- _What is required_: What follows is a listing. Return every line of it exactly.

[START OF Source data]

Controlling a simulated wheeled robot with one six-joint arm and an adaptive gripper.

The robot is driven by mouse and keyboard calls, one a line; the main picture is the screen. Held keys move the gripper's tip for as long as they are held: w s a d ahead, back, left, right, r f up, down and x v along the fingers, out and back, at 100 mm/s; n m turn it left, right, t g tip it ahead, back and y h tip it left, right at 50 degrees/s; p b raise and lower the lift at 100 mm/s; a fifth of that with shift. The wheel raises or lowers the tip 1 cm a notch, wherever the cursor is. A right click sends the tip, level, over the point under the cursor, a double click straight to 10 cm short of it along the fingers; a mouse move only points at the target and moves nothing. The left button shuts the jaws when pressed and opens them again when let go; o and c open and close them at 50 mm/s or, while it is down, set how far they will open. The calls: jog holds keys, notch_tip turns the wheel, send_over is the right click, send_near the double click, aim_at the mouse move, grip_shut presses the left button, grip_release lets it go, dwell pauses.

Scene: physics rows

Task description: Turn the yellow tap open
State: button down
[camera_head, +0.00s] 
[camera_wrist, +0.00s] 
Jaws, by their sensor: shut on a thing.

[END OF Source data]

- _The response_:
Controlling a simulated wheeled robot with one six-joint arm and an adaptive gripper.

The robot is driven by mouse and keyboard calls, one a line; the main picture is the screen. Held keys move the gripper's tip for as long as they are held: w s a d ahead, back, left, right, r f up, down and x v along the fingers, out and back, at 100 mm/s; n m turn it left, right, t g tip it ahead, back and y h tip it left, right at 50 degrees/s; p b raise and lower the lift at 100 mm/s; a fifth of that with shift. The wheel raises or lowers the tip 1 cm a notch, wherever the cursor is. A right click sends the tip, level, over the point under the cursor, a double click straight to 10 cm short of it along the fingers; a mouse move only points at the target and moves nothing. The left button shuts the jaws when pressed and opens them again when let go; o and c open and close them at 50 mm/s or, while it is down, set how far they will open. The calls: jog holds keys, notch_tip turns the wheel, send_over is the right click, send_near the double click, aim_at the mouse move, grip_shut presses the left button, grip_release lets it go, dwell pauses.

Scene: physics rows

Task description: Turn the yellow tap open
State: button down
[camera_head, +0.00s] 
[camera_wrist, +0.00s] 
Jaws, by their sensor: shut on a thing.

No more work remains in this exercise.